Robot episode records:
....................

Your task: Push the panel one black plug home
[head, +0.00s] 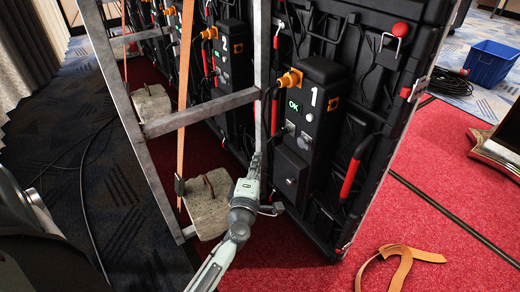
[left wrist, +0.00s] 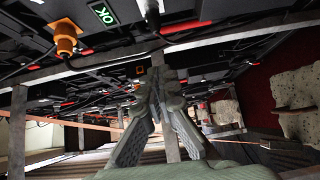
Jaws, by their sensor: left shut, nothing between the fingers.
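Panel one (head: 325,130) is the near black panel, marked 1, with a green OK display (head: 294,105). An orange plug (head: 290,80) sits at the upper left of its box; it also shows in the left wrist view (left wrist: 66,40). I cannot make out the black plug for certain; dark cables and small fittings crowd the box's left side. My left gripper (head: 258,160) is shut and empty, pointing up beside the metal frame's upright, left of the panel's lower box. In the left wrist view its fingers (left wrist: 165,85) converge below a grey bar. My right gripper is out of view.
A grey metal frame (head: 200,110) stands close around the left arm, with concrete weights (head: 209,205) and an orange strap (head: 184,90). A tan strap (head: 400,262) lies on the red carpet. A blue bin (head: 490,63) stands at the far right. Cables lie on the left floor.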

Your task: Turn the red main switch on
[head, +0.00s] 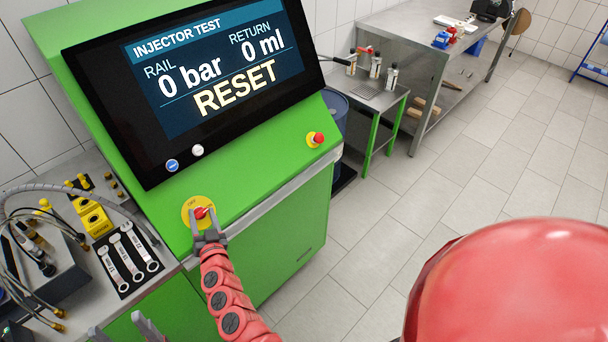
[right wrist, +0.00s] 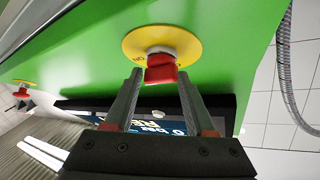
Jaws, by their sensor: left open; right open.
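The red main switch (head: 202,213) sits on a round yellow plate (head: 187,207) on the green bench's sloped front, below the screen. In the right wrist view the red knob (right wrist: 160,70) stands out from its yellow plate (right wrist: 150,42). My right gripper (head: 208,232) is open at the switch. In the right wrist view its fingertips (right wrist: 158,76) lie on either side of the knob's outer end, with gaps visible; contact is not seen. My left gripper (head: 122,325) is open and empty at the bottom left edge, away from the switch.
The screen (head: 200,80) reads 0 bar, 0 ml and RESET. A red button on a yellow base (head: 316,139) is further right on the panel. Wrenches on a black mat (head: 128,258) and hoses lie at the left. Floor at the right is free.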

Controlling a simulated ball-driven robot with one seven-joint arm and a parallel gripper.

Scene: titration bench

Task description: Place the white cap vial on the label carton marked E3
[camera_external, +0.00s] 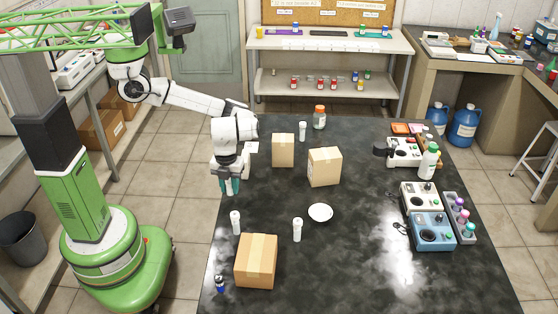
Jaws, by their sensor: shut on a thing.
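My gripper (229,187) is over the left edge of the dark bench, fingers pointing down. It is shut on a small whitish thing between its teal fingers, apparently a white cap vial (229,190), mostly hidden by the fingers. Three brown cartons stand on the bench: a small one (283,150) at the back, one (324,168) right of it, and a larger one (257,262) at the front left. No E3 mark is readable on any of them. My gripper is left of the two back cartons and behind the front one.
White vials stand at the back (302,132), front left (235,223) and front middle (297,230). A white dish (320,212) and orange-capped bottle (319,117) are nearby. A blue vial (219,284) is at the front. Instruments (432,231) line the right side.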

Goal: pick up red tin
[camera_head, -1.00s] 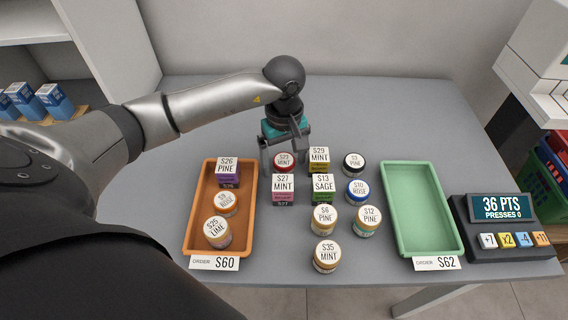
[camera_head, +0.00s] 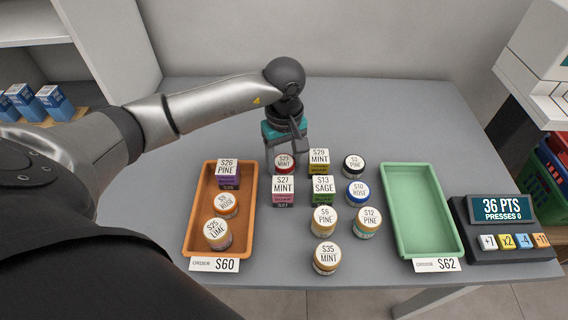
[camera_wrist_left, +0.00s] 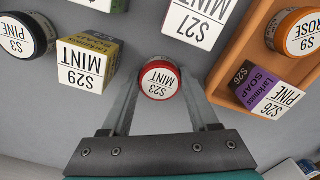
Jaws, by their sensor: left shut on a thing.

....................

Copy every record above exactly as written, but leave out the pictures.

Your task: Push the panel one black plug home
[head, +0.00s] 
[left wrist, +0.00s] 
Jaws, by their sensor: left shut, nothing between the fingers.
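Panel one (head: 325,130) is the near black panel, marked 1, with a green OK display (head: 294,105). An orange plug (head: 290,80) sits at the upper left of its box; it also shows in the left wrist view (left wrist: 66,40). I cannot make out the black plug for certain; dark cables and small fittings crowd the box's left side. My left gripper (head: 258,160) is shut and empty, pointing up beside the metal frame's upright, left of the panel's lower box. In the left wrist view its fingers (left wrist: 165,85) converge below a grey bar. My right gripper is out of view.
A grey metal frame (head: 200,110) stands close around the left arm, with concrete weights (head: 209,205) and an orange strap (head: 184,90). A tan strap (head: 400,262) lies on the red carpet. A blue bin (head: 490,63) stands at the far right. Cables lie on the left floor.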

Your task: Turn the red main switch on
[head, +0.00s] 
[right wrist, +0.00s] 
Jaws, by their sensor: left open; right open.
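The red main switch (head: 202,213) sits on a round yellow plate (head: 187,207) on the green bench's sloped front, below the screen. In the right wrist view the red knob (right wrist: 160,70) stands out from its yellow plate (right wrist: 150,42). My right gripper (head: 208,232) is open at the switch. In the right wrist view its fingertips (right wrist: 158,76) lie on either side of the knob's outer end, with gaps visible; contact is not seen. My left gripper (head: 122,325) is open and empty at the bottom left edge, away from the switch.
The screen (head: 200,80) reads 0 bar, 0 ml and RESET. A red button on a yellow base (head: 316,139) is further right on the panel. Wrenches on a black mat (head: 128,258) and hoses lie at the left. Floor at the right is free.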

Controlling a simulated ball-driven robot with one seven-joint arm and a parallel gripper.

Scene: titration bench

Task description: Place the white cap vial on the label carton marked E3
[camera_external, +0.00s] 
Jaws, by their sensor: shut on a thing.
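My gripper (229,187) is over the left edge of the dark bench, fingers pointing down. It is shut on a small whitish thing between its teal fingers, apparently a white cap vial (229,190), mostly hidden by the fingers. Three brown cartons stand on the bench: a small one (283,150) at the back, one (324,168) right of it, and a larger one (257,262) at the front left. No E3 mark is readable on any of them. My gripper is left of the two back cartons and behind the front one.
White vials stand at the back (302,132), front left (235,223) and front middle (297,230). A white dish (320,212) and orange-capped bottle (319,117) are nearby. A blue vial (219,284) is at the front. Instruments (432,231) line the right side.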

Goal: pick up red tin
[camera_head, -1.00s] 
[camera_head, +0.00s] 
[camera_wrist_left, +0.00s] 
Jaws, by their sensor: left shut on a thing.

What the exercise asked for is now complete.